§ Records supplied:
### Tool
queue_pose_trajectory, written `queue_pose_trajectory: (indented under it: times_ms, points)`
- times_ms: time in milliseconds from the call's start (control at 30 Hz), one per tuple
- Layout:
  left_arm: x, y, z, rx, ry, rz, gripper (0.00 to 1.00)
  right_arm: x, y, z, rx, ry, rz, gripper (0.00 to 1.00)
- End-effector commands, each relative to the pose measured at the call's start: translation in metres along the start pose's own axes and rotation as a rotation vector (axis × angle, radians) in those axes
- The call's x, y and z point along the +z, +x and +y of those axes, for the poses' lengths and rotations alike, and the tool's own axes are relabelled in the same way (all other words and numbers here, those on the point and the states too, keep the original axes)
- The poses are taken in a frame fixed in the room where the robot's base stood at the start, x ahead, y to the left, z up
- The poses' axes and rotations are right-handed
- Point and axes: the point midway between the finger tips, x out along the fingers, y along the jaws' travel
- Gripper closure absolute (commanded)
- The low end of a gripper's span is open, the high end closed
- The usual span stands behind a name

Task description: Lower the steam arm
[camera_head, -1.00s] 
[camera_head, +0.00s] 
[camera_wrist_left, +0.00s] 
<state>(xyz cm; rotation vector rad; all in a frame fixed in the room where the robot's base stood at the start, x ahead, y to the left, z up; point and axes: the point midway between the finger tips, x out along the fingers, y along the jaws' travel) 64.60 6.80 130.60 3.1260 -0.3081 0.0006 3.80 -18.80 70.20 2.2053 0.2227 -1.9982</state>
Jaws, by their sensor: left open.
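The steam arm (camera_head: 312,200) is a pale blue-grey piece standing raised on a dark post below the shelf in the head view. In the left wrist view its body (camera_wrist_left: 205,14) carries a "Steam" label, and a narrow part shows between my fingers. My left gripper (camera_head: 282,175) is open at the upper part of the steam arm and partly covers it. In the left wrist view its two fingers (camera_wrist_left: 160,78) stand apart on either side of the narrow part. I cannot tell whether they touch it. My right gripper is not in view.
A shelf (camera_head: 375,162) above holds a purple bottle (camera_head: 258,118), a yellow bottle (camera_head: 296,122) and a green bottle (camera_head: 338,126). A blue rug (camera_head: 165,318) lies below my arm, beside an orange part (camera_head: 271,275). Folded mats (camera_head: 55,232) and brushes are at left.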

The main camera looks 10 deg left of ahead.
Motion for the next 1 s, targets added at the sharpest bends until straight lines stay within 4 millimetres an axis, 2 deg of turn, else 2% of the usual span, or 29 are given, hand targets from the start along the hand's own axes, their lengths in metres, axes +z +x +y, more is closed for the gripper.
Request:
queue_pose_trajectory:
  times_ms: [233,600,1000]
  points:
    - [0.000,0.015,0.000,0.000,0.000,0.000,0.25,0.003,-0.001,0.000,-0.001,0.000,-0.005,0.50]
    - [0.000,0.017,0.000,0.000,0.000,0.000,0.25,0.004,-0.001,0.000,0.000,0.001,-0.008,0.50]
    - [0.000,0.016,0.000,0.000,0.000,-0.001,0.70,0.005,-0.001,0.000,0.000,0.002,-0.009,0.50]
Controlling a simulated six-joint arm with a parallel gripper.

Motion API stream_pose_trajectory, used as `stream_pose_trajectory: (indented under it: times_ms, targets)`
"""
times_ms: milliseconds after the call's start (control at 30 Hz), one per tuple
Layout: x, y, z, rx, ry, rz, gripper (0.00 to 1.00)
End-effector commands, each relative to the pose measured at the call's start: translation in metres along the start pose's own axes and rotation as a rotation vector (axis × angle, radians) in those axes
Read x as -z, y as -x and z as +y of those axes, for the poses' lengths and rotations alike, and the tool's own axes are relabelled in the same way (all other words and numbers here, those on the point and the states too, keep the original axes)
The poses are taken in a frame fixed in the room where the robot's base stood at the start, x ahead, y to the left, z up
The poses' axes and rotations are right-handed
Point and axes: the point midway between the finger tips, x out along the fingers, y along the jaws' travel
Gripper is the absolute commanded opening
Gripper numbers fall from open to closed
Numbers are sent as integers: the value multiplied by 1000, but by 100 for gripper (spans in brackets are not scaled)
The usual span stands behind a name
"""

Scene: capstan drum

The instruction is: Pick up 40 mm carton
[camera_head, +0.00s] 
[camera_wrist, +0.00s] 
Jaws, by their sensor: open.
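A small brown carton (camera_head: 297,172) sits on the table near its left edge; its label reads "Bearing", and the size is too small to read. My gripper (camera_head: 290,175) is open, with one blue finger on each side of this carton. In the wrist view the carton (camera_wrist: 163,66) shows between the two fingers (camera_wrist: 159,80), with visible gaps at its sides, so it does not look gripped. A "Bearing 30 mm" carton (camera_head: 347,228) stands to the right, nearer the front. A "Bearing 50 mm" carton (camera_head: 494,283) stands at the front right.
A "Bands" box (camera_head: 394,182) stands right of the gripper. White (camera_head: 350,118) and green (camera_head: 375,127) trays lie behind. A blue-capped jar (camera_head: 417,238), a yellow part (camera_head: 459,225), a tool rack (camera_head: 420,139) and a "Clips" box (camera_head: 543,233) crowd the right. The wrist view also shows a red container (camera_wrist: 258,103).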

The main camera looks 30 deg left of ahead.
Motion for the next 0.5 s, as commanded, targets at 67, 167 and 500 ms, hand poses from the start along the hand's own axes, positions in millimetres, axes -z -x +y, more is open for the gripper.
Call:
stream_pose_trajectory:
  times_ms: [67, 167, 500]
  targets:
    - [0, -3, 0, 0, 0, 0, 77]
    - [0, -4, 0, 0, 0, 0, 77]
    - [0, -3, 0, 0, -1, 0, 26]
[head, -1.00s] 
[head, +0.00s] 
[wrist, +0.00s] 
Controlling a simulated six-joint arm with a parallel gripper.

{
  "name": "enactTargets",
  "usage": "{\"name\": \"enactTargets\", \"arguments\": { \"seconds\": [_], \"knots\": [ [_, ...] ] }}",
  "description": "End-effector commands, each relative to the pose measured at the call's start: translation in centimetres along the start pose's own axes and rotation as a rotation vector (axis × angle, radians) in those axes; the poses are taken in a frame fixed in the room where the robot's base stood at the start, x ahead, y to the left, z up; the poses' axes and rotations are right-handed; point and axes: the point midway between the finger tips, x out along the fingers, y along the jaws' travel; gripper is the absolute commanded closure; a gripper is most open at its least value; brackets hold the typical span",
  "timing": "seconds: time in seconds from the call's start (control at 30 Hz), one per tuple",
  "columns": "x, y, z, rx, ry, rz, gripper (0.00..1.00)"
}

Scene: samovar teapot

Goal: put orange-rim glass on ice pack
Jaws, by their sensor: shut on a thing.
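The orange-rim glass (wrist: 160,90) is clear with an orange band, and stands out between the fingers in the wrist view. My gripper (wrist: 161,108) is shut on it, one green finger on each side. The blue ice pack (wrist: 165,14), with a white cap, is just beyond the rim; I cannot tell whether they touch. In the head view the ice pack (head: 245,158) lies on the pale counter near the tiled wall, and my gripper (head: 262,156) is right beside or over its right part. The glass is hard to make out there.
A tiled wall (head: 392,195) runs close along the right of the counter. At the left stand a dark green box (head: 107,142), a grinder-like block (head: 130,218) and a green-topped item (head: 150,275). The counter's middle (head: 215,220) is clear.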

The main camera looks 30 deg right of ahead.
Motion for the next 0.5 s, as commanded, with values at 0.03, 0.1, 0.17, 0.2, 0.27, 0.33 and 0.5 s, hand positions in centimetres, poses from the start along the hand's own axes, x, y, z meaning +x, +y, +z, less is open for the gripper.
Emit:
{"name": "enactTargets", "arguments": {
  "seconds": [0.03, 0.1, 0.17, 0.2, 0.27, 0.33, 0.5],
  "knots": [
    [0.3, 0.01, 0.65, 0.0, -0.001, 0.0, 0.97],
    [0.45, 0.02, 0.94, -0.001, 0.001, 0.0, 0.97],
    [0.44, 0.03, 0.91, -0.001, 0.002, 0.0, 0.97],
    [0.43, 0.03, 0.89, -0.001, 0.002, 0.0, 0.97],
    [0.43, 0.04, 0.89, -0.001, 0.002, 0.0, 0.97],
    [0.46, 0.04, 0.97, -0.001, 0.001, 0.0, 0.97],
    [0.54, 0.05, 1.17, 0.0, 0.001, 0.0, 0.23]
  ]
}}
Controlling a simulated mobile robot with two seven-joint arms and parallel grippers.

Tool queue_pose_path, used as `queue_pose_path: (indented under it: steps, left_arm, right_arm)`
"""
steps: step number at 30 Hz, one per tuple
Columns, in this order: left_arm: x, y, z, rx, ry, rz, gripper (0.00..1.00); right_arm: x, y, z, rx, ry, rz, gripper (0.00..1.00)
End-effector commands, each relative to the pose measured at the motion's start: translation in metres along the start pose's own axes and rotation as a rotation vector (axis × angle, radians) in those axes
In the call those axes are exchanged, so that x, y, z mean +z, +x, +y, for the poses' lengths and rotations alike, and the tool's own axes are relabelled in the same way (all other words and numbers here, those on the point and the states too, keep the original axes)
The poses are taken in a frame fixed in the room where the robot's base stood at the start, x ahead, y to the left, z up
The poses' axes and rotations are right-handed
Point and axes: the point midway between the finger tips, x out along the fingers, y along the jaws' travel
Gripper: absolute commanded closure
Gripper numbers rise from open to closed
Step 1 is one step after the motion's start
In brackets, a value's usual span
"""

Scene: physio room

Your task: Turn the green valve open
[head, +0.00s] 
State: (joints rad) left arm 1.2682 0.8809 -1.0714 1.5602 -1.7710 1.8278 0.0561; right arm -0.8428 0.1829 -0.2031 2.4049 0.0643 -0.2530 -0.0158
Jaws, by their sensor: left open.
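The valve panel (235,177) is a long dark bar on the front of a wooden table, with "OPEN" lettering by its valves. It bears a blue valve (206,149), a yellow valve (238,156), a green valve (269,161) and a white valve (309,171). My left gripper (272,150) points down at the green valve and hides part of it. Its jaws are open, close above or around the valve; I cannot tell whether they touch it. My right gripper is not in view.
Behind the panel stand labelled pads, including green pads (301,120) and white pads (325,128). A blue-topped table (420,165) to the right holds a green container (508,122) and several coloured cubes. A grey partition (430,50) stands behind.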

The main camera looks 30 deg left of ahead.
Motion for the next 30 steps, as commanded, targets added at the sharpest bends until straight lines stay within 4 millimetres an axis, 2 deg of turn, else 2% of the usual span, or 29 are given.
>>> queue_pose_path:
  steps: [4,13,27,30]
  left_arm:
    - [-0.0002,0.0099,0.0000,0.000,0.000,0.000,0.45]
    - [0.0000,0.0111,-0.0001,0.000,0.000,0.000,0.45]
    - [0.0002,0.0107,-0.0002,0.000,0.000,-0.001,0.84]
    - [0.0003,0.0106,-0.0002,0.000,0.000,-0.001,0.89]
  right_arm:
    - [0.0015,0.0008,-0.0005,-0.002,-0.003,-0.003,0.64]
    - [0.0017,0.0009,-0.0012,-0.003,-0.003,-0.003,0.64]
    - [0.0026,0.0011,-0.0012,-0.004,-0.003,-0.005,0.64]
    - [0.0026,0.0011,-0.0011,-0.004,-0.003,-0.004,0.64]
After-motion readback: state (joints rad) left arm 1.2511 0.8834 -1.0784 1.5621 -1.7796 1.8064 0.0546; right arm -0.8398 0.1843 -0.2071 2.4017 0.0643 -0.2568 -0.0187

§ Written request:
As listed above, the lines from the line with "Tool queue_pose_path, used" to the line with "at the motion's" are to be echoed exactly, with both ends included and nothing added.

§ Output for this task:
Tool queue_pose_path, used as `queue_pose_path: (indented under it: steps, left_arm, right_arm)`
"""
steps: step number at 30 Hz, one per tuple
Columns, in this order: left_arm: x, y, z, rx, ry, rz, gripper (0.00..1.00); right_arm: x, y, z, rx, ry, rz, gripper (0.00..1.00)
End-effector commands, each relative to the pose measured at the motion's start: translation in metres along the start pose's own axes and rotation as a rotation vector (axis × angle, radians) in those axes

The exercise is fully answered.